[BEGIN]
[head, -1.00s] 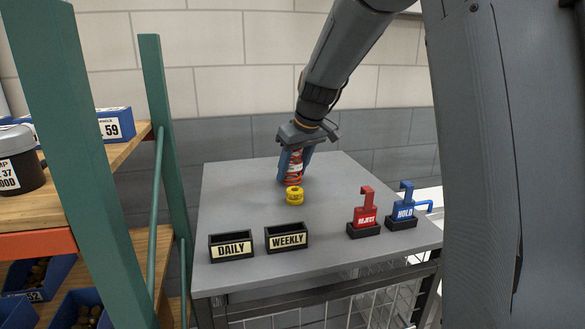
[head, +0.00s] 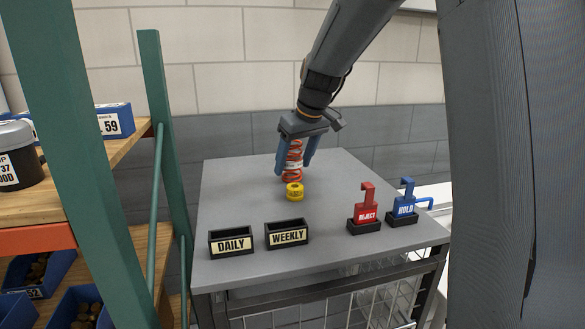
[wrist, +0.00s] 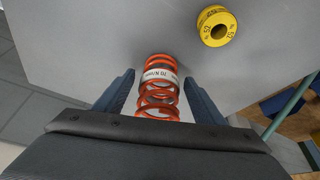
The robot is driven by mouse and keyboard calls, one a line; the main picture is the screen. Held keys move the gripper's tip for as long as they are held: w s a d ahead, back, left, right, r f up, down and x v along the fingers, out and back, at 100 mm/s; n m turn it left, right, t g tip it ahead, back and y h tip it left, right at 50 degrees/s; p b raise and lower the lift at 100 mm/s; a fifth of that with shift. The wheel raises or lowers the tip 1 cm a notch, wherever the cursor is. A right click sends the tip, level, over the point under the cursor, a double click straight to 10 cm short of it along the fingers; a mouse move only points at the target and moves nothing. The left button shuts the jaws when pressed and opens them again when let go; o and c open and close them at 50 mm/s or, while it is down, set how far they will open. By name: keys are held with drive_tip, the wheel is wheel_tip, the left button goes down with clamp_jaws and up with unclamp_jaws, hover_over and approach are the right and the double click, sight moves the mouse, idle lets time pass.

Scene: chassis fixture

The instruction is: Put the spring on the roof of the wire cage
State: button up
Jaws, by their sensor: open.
[END]
- What you will do: Restate the data above word for word. Skip every picture.

- Output:
[head, -1.00s] 
[head, +0.00s] 
[wrist, +0.00s] 
The robot is driven by mouse and keyboard calls, one a line; the main picture is the screen. Held keys move the gripper's tip for as long as they are held: w s a d ahead, back, left, right, r f up, down and x v along the fingers, out and back, at 100 mm/s; n m turn it left, right, t g tip it ahead, back and y h tip it left, right at 50 degrees/s; p b raise and lower the lift at 100 mm/s; a fifth of that with shift. The wheel raises or lowers the tip 1 cm a notch, wherever the cursor is. A right click sends the tip, level, over the point under the cursor, a double click straight to 10 cm short of it along the fingers; a mouse move only points at the target and moves nothing. The left button shuts the jaws when pressed and opens them again when let go; o and c open and close them at 50 mm/s or, while it is down, set how far they will open. By name: keys are held with drive_tip, the wheel is wheel_tip, the left button goes down with clamp_jaws and up with unclamp_jaws, hover_over and approach are the right and the double click, sight moves the mouse, idle lets time pass.

Scene: chassis fixture

The instruction is: Put the spring on the roof of the wire cage
State: button up
Jaws, by their sensor: open.

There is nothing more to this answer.